Contractors often shoot themselves in the foot when preparing progress updates for the employer’s team. Many times we see months worth of updates which present a rose-tinted view of project progress.

Whilst it is tempting to keep reporting good news month-on-month, be wary. A less than competent consultant may believe such reports because good news will not involve them in additional and troublesome work. However, you could be causing problems for yourself further down the line.

Problems frequently arise when the contractor needs to submit a claim for an extension of time. It becomes very difficult for him to subsequently tell the employer’s team: “I know we kept telling you that there was no delay to the completion date, but actually there is and it’s not our fault, so please can I have an extension of time.

A progress update, as-built programme or updated programme (all different names for the same thing) is created using the latest agreed programme. It uses planned start and finish dates plus the percentage of progress for any activity started but not finished. The logic contained in the programme and the programming software will then predict the completion date based on progress to date.
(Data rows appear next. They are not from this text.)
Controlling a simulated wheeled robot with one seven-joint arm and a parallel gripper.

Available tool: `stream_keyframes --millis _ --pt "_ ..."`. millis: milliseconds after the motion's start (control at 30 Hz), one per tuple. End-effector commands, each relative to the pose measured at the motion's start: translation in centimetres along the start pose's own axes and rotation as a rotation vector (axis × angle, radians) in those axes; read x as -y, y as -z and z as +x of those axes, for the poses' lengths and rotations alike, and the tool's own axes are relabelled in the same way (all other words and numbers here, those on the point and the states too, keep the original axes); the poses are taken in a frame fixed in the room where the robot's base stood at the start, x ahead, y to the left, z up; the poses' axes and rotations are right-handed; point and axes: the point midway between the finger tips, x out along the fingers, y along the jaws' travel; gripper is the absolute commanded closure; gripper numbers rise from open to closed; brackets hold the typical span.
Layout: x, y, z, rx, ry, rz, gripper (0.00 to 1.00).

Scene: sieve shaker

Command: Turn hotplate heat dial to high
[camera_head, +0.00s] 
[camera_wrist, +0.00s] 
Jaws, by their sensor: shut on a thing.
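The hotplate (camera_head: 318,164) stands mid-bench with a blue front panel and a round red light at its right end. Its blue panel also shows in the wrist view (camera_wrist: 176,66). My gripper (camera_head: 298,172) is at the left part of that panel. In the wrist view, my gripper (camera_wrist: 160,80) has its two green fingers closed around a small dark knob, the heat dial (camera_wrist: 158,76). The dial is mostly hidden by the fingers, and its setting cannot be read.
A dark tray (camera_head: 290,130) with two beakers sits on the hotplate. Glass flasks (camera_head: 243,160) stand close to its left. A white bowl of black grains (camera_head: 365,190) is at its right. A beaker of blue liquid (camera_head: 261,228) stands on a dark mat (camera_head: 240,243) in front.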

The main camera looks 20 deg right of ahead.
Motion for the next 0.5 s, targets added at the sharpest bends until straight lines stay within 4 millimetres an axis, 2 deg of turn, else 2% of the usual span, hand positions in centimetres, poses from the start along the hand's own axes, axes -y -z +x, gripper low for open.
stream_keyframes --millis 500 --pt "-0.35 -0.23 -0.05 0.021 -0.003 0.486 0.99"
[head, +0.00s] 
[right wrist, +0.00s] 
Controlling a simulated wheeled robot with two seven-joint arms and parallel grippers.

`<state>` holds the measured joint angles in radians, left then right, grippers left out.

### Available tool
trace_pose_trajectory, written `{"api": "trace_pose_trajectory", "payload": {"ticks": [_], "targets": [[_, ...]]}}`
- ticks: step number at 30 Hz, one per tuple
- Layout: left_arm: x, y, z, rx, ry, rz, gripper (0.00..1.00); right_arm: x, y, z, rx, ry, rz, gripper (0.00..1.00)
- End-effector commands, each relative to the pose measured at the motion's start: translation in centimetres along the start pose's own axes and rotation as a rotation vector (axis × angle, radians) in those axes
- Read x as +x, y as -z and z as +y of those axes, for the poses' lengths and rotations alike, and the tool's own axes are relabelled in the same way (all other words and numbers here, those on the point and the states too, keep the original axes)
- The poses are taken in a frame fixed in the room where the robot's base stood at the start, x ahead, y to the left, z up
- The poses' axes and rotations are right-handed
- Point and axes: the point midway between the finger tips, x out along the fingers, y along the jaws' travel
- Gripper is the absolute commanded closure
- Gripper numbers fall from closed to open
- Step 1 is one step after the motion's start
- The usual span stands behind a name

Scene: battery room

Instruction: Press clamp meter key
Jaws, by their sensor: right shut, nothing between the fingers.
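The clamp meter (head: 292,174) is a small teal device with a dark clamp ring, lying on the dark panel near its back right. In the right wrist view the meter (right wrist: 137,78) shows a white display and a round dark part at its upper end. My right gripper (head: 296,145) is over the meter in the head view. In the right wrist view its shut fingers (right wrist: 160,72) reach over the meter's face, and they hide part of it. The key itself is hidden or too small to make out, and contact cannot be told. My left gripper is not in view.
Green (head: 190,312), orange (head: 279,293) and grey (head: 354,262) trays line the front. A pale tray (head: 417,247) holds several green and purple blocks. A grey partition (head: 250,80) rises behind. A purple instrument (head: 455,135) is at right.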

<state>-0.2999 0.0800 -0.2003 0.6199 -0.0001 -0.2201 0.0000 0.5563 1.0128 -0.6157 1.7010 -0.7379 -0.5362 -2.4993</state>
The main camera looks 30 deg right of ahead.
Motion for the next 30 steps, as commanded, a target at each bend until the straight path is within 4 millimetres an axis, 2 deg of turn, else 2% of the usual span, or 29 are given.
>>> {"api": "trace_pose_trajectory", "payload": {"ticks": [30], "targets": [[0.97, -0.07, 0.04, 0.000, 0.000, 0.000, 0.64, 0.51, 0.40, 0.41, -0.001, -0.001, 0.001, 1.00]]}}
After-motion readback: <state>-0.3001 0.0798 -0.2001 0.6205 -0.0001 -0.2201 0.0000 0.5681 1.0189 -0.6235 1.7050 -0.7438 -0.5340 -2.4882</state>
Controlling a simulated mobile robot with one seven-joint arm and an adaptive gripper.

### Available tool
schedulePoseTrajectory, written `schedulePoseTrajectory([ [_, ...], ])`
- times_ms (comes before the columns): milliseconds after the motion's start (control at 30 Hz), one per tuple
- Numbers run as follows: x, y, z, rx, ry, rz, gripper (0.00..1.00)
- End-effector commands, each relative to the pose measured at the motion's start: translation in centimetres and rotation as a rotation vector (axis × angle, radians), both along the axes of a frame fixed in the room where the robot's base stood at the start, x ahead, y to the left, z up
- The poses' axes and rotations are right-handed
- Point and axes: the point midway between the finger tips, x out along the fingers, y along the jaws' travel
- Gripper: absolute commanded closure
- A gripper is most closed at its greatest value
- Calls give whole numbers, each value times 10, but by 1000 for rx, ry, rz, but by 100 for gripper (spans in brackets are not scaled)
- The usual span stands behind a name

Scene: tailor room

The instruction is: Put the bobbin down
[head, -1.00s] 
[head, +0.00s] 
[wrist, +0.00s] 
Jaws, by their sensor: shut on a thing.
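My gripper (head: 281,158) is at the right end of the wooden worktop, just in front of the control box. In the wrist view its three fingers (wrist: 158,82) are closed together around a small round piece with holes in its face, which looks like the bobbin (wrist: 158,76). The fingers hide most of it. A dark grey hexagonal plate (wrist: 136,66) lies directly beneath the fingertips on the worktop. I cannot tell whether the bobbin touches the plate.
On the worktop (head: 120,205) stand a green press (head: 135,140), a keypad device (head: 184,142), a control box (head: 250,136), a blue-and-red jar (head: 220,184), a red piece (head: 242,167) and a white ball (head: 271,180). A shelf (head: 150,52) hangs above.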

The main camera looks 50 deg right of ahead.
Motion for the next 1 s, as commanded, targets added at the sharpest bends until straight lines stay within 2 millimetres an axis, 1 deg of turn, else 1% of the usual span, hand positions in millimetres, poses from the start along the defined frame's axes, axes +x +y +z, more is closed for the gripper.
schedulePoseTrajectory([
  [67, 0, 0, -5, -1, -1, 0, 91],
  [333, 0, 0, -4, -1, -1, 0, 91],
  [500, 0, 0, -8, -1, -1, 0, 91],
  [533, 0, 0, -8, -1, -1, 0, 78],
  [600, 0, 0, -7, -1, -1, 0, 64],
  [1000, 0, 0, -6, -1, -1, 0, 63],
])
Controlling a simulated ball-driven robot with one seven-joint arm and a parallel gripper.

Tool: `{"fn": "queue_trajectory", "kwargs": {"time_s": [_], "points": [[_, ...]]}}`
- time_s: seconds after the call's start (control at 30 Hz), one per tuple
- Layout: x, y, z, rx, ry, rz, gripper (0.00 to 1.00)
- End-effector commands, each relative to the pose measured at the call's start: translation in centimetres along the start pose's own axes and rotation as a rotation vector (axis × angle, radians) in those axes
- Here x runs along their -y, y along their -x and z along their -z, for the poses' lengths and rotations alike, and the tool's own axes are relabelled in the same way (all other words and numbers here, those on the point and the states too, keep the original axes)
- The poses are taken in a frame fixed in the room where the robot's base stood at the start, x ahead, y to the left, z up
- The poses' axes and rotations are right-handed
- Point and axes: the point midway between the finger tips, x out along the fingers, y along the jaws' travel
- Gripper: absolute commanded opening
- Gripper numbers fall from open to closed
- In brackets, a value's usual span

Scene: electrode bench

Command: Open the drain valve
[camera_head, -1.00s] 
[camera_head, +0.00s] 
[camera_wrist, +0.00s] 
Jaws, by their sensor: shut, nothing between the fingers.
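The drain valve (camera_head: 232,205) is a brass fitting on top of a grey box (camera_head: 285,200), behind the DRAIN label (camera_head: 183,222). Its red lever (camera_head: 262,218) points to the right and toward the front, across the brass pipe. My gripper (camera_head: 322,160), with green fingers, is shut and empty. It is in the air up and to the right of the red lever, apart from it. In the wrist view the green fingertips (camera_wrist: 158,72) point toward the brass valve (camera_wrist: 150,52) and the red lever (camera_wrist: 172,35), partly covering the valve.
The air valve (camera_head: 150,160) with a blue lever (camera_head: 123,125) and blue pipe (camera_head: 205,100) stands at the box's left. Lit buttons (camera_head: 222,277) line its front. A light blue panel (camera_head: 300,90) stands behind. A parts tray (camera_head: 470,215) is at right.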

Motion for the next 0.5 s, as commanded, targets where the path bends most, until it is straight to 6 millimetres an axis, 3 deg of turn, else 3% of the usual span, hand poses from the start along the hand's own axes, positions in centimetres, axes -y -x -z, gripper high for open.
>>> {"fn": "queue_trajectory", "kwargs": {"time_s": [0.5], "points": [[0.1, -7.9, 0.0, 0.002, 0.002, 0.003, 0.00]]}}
Before I specialised in contractual matters and claims I was a project manager for both contractors and consultants. When my planning team produced a progress update, I wanted only one thing from them and that was…

THE TRUTH.

If the update predicted early or on-time completion then I knew that we were doing okay. But if the update was predicting a delay, then I needed the planners to tell me the cause, or causes, of the delay so that we could to take action.

If the delay was caused by us or was due to something that we were responsible for under the contract, we had to find ways to recover the delay. This could mean working longer hours or mobilising additional resources.

But what if the delay was caused by the employer or by something which is at the employer’s risk under the contract? In this case, we needed to identify the cause, submit the necessary notices and make preparations to submit a claim.

So, what would I report to the employer’s team in our monthly progress reports under such circumstances? Again…

THE TRUTH.

Many contractors will not agree with this tactic and will be reluctant to tell the employer’s team that the project is in delay for any reason at all. The contractor should admit to his own delays but explains the steps that he is taking to mitigate. Generally, the employer’s team will accept that delays do happen and that the contractor is being proactive about dealing with them. Telling the employers team about predicted delay will only support subsequent claims. Particularly when the cause is something which will entitle the contractor to an extension of time.

This, of course, only works if the contractor is not going to just bury his head in the sand and hope that the delay will go away. Trust me, it probably won’t. The contractor must actually take mitigating action to recover their own delays. Make sure you send the necessary notices and submit a claim without undue delay.

So, what is the alternative to telling the Employer’s team THE TRUTH? Manipulate the programme so that it no longer predicts a delayed completion date? Unfortunately, this is what many contractors do to avoid giving the employer’s team any bad news.

The fact is that this knee-jerk reaction is not sustainable through many progress updates. It will not support any legitimate claims for extensions of time seems lost on such contractors.

Fact or fiction? I will leave you to decide the best way.